Middle East Crisis: Where To Now?
By: General Michel Aoun
(Translated by: Elias Bejjani)

At the start of the Madrid Israeli-Arabic negotiations, the view towards the Palestinian cause changed and the Arabic-Israeli conflict shifted into a new phase. Arabs in Madrid accepted dual negotiations with Israel. For its part, Israel accepted the peace for land principle. Accordingly, Palestinian resistance dropped its militant struggle against the Jewish State.

With this new progress in Arab-Israeli relations, another progression took place, but in the opposite direction for the negotiation track. The Muslim fundamentalists that originally rejected the existence of Israel also rejected the negotiation process with it. Muslim fundamentalism extended and solidified its presence through regimes supporting this rejection strategy, and started new revolutions against those regimes in the area negotiating with Israel.

After the Palestinian resistance gave up their militant struggle against Israel, Muslim Fundamentalism took over their role and built on it. The Arabic-Israeli confrontation accordingly shifted to an Islamic-Israeli one and became more comprehensive and more extensive.
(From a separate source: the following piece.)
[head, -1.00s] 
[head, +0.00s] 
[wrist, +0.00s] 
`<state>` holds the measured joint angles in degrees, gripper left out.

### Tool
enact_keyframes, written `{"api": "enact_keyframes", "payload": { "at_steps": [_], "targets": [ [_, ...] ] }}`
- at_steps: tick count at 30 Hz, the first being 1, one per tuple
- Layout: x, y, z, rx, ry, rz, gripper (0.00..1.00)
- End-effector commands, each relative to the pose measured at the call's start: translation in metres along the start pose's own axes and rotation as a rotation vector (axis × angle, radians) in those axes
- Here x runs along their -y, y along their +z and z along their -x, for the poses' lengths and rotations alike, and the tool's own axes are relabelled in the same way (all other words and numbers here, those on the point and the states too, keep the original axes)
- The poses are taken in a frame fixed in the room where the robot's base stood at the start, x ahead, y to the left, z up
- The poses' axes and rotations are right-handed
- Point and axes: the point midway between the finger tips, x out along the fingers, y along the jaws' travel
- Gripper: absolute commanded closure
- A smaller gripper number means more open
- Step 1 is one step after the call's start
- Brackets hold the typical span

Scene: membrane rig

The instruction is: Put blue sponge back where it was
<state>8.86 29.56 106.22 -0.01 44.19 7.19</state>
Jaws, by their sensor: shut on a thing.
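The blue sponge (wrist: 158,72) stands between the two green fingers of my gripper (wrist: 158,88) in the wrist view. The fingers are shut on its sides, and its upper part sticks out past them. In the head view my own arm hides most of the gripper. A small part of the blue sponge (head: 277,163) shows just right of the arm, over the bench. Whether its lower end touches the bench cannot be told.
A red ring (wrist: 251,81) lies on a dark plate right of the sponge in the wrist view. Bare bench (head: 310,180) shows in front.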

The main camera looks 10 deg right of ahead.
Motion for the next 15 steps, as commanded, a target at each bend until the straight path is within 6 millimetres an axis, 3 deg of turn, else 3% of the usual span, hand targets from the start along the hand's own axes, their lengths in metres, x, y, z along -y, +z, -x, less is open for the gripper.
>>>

With this exchange of roles, resistance against Israel became a part of al-Jihad (holy war). Worth mentioning here is the extreme difficulty in any control over the multiple decision-making process sources of al-Jihad.

Due to Muslim fundamentalist resistance operations in Jerusalem, and due to the fear of many Israelis to engage effectively in the peace process with the Arabs, the Likud opposition party won the last election, and replaced the labor party in office. With the Likud in office, issues became very rigid and inflexible. Negotiations stopped and accords and agreements collapsed, except in the domain of meaningless rhetoric dialogues.

While Israelis are waiting under pressure for peace to prevail, the whole situation remains vulnerable to all kinds of surprises due to the attrition war in South Lebanon, the unstable Israeli security measures in regards to fear of internal bombings, and to external political pressures.

The basic problem behind the unsuccessful progress in peace negotiations lies in the ignorance of all parties involved to the meaning of peace, especially those who are sponsoring the whole peace process. All parties are dealing in a naive and superficial manner with a deep-rooted conflict that goes beyond documented history.

How can one escape this trap? Is the solution to create a diversion by waging a preventative war? Or by fleeing the Islamic wave and abandoning Israel's traditional tactics? Or by just waiting, although waiting seems to be impossible and unacceptable in Israel? There is a high price to be paid for each of the above options, but the question is ... who will pay?